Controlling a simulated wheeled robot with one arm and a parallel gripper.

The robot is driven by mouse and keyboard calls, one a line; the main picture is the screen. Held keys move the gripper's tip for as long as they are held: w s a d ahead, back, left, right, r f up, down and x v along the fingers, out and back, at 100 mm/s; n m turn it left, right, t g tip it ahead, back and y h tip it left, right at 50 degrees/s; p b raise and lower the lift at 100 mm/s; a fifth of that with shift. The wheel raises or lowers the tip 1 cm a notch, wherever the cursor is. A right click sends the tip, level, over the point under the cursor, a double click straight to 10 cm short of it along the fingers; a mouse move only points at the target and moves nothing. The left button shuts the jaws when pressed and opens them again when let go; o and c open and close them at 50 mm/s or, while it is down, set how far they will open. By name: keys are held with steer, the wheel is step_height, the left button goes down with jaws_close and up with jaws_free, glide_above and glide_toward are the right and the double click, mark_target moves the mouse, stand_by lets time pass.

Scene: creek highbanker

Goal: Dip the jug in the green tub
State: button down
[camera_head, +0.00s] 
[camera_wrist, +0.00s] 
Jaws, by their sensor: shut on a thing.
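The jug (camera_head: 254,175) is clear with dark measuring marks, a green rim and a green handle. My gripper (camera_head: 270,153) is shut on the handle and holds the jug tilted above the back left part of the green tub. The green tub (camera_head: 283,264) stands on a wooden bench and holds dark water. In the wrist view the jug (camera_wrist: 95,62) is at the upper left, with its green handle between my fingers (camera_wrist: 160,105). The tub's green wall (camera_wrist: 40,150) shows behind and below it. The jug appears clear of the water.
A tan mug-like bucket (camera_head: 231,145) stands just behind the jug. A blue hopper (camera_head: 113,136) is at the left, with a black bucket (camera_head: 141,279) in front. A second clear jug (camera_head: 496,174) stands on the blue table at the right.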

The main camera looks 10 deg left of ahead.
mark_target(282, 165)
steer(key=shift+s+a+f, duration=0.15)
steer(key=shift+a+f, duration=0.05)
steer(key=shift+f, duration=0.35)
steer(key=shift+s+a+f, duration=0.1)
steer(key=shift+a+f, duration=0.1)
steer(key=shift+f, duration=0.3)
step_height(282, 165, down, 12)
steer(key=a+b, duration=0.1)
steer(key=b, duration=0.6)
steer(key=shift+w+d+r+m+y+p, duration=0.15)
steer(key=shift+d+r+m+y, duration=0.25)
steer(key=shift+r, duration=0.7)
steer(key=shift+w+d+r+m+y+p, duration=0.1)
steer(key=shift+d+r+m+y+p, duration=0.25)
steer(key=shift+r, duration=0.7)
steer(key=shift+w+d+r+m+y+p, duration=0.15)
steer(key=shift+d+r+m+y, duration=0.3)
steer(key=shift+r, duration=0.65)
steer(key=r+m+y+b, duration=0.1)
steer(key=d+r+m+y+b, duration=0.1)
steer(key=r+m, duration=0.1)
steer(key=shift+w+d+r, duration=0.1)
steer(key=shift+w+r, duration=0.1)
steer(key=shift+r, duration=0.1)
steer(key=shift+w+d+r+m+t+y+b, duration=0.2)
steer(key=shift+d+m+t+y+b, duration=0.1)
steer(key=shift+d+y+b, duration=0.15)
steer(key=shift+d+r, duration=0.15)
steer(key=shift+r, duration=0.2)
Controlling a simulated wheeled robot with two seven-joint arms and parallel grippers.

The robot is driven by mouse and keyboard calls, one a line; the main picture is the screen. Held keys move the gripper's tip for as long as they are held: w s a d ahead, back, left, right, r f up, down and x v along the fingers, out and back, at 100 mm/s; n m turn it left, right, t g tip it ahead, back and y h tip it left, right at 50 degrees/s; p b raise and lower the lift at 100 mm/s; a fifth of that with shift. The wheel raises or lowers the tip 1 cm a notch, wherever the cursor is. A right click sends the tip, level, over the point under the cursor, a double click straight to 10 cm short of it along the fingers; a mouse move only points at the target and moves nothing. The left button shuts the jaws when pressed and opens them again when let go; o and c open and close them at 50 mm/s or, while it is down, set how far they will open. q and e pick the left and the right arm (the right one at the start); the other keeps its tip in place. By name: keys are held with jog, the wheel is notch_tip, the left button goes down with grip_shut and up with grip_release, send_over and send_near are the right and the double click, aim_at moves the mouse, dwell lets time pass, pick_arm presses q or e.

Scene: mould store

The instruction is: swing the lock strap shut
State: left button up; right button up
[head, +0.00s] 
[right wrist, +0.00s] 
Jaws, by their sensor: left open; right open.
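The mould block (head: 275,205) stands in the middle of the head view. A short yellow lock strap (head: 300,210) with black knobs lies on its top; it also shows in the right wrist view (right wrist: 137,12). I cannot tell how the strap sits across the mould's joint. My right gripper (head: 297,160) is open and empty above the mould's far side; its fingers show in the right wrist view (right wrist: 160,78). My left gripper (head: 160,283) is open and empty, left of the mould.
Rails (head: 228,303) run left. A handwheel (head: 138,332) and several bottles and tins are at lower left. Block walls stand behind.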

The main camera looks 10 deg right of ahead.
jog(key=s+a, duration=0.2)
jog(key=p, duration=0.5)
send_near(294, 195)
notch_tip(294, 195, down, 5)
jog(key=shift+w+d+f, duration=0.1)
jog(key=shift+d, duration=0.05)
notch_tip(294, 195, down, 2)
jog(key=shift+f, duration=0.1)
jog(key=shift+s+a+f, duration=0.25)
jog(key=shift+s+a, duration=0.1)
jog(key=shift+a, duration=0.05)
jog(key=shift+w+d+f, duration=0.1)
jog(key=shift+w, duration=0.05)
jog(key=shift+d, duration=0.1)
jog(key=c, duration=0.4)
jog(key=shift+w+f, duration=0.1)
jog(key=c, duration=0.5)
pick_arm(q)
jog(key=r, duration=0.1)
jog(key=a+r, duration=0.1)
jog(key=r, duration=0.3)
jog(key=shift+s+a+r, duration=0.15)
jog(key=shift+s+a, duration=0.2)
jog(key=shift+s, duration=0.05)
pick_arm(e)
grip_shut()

# # # #

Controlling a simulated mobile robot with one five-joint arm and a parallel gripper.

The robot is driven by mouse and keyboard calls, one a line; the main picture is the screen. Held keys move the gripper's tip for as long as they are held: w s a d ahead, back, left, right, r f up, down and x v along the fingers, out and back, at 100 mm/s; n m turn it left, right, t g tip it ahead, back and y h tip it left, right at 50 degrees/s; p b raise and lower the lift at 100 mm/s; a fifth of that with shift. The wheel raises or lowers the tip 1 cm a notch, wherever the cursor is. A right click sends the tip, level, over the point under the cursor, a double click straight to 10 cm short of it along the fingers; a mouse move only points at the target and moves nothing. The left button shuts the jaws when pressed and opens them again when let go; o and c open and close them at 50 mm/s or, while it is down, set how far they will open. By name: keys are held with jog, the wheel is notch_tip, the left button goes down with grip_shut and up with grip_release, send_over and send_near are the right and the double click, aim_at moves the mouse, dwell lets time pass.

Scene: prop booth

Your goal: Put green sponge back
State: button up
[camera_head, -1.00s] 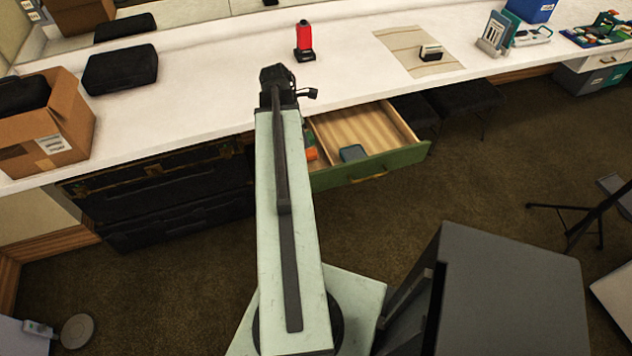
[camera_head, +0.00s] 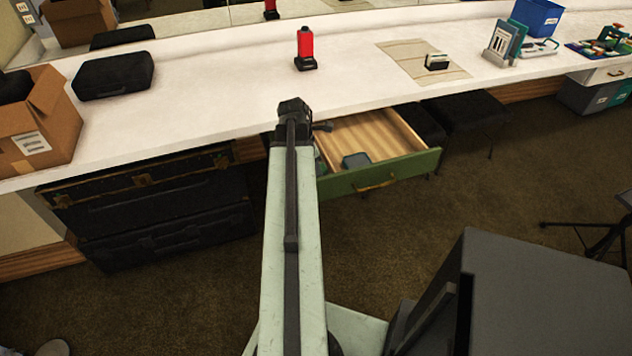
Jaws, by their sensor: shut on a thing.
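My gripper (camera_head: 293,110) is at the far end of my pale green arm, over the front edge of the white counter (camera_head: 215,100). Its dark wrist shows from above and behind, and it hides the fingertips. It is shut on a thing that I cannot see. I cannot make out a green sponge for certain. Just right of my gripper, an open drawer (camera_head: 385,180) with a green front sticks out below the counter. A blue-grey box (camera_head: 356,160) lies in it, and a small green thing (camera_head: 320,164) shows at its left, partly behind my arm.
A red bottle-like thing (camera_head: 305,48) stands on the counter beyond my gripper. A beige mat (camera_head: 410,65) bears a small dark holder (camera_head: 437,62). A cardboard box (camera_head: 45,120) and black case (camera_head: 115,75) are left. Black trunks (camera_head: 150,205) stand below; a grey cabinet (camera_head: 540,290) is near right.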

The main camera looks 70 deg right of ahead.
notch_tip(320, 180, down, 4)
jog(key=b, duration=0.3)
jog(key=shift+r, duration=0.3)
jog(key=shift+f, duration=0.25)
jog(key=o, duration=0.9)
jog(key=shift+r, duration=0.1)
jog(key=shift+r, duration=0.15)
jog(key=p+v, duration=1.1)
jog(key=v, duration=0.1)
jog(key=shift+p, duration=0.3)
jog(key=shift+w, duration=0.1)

# # # #

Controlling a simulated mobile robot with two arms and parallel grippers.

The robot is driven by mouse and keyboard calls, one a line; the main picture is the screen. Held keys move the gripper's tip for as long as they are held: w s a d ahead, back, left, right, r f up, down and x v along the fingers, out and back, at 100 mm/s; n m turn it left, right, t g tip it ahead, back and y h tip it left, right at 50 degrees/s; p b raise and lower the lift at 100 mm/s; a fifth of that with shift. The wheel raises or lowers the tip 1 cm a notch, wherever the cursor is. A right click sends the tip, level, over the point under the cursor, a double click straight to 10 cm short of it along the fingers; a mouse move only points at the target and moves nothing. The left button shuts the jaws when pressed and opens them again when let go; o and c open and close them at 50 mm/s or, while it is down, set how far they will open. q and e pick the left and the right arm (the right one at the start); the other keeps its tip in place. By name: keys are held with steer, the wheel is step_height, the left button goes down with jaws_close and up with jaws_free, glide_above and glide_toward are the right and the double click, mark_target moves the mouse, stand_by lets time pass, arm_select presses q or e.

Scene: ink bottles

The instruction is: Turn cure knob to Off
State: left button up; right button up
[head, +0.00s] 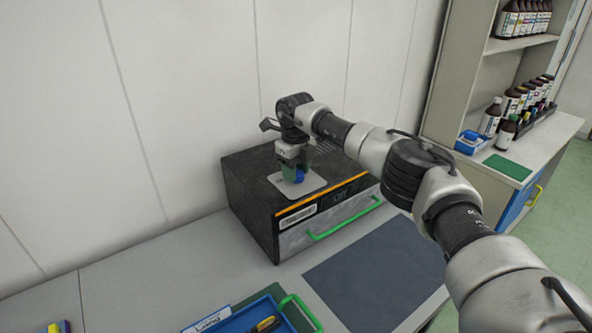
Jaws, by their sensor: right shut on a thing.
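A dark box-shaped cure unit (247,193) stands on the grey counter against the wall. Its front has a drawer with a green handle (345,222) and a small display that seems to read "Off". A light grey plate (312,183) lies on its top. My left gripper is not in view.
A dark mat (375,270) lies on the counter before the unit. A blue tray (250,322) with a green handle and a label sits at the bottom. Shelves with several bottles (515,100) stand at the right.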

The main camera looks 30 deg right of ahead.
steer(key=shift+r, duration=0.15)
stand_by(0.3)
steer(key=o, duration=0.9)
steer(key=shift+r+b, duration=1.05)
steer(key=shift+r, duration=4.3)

# # # #

PROBLEM ▸ Count how many lines of the data include the word "arms". Your reply should be that number alone.

ANSWER TO THE TASK ▸ 2